The Gift I Can’t Give Myself
I hold up the mirror for others all the time—clients, teammates, athletes. I just can’t seem to look in it myself. This post explores what it means to help others see their potential while still wrestling with your own.

There’s this quote I’ve seen floating around:
“If I could give you one gift, it would be the ability to see yourself as others see you.”
Beautiful. Poetic. Haunting.
And honestly, it wrecks me a little.
Because that’s the exact gift I’ve spent most of my adult life not having.
Even now, I still can’t see myself the way others describe me.
And yet… I give that gift to others all the time.
In coaching. In consulting.

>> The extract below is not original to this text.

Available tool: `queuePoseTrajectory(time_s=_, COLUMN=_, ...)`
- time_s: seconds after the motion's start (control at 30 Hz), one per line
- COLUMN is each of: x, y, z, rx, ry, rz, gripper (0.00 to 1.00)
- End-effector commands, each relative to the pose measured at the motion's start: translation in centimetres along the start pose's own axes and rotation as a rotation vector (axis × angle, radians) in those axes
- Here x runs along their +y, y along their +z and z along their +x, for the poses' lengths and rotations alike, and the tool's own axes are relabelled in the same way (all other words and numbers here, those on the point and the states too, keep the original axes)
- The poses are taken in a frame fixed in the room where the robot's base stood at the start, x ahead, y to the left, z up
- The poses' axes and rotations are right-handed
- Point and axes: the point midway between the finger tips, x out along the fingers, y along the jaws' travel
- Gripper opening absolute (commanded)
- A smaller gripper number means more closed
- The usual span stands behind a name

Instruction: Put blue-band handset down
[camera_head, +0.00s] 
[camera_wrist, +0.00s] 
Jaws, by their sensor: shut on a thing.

In late-night texts with friends or quiet 1:1s with teammates.
That’s the job: to reflect back the version of themselves they’ve grown into, even if they haven’t caught up to it yet.
I’m good at it.
Maybe because I know what it’s like to need it.
This dissonance—between how we see ourselves and how others experience us—isn’t just a personal thing.
It shows up everywhere in leadership.
- The brilliant IC who doesn’t see herself as “strategic” because she’s never been told.
- The veteran tech lead who doesn’t think of himself as a mentor, even though half the team leans on his guidance.
- The client who says “I’m not a leader,” while leading a department of 40 people through chaos with steady hands.
I’ve been all of them.
Still am, depending on the day.
The more I reflect on my own gap—on not recognizing the “you’re YOU” version others talk about—the more I want to refine this muscle.
Not just to help myself, but to bring that clarity back into the way I coach and lead.
Because when you can’t see yourself clearly, you end up underplaying your impact.
And when others can’t see themselves clearly, they do the same.
So maybe that’s the real leadership skill:
Not just offering direction—but holding up the mirror.
Even if you're still learning how to look in it yourself.